• [Listed records]:

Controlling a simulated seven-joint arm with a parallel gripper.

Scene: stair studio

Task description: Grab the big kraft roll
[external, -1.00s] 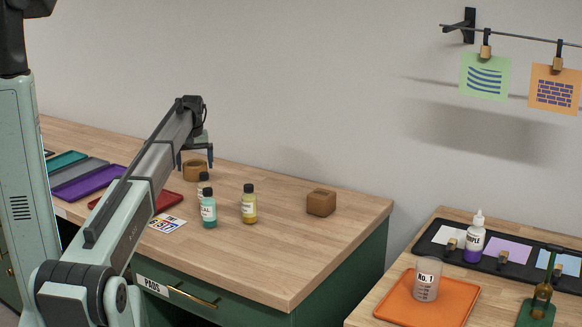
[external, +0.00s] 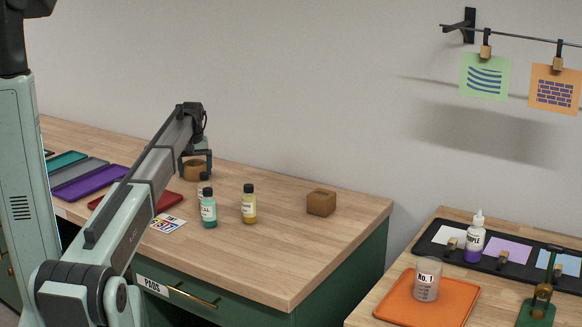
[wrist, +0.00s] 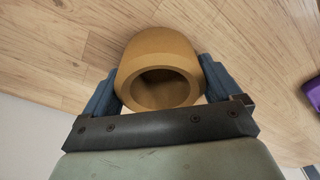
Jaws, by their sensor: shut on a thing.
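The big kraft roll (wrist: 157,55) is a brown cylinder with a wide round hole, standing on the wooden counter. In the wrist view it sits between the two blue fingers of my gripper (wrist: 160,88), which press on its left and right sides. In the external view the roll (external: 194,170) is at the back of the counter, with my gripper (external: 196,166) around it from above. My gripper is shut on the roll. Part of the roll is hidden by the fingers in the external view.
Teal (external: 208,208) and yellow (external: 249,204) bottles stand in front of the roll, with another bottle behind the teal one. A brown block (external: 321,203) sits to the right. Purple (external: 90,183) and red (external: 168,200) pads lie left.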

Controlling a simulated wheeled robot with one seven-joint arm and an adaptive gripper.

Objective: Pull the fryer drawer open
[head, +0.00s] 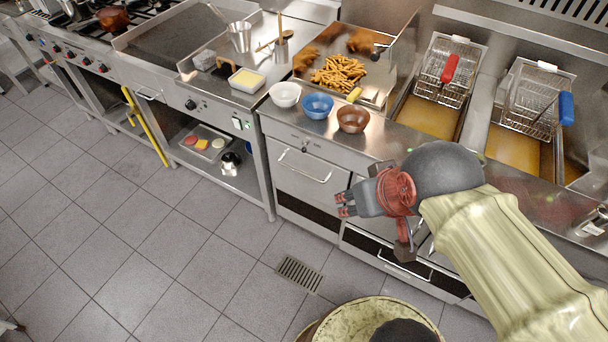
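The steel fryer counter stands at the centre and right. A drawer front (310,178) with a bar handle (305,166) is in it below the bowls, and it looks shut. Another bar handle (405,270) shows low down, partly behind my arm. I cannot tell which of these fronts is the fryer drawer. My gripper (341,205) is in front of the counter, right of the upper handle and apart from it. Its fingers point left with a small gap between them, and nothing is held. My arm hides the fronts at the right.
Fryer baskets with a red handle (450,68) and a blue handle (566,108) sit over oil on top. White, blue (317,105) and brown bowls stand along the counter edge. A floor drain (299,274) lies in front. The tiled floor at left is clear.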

...

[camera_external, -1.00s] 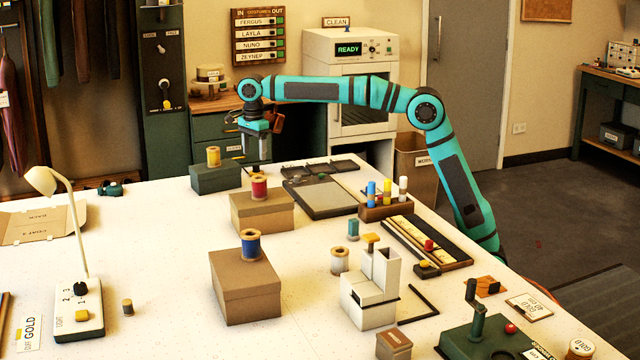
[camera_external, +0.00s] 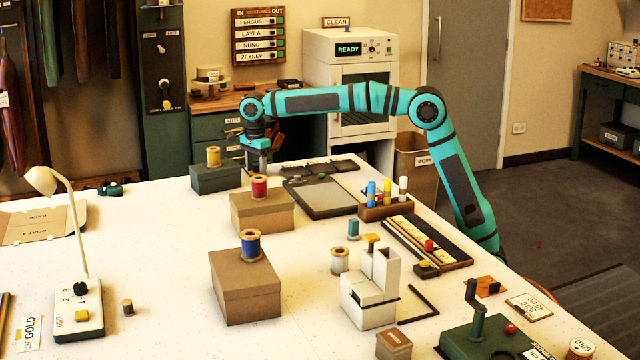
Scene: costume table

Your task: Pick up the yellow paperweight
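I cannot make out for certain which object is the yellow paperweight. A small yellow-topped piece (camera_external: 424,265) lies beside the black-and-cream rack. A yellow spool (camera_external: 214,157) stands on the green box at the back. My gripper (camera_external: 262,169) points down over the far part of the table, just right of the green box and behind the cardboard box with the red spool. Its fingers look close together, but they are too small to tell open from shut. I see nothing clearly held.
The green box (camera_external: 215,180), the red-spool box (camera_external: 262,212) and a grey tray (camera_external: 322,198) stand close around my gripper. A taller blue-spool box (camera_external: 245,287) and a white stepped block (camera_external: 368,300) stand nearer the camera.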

• [What this task involves]: Exactly how many lines of the material contain the word "seven"? Write the number alone.

• [Result of the exercise]: 2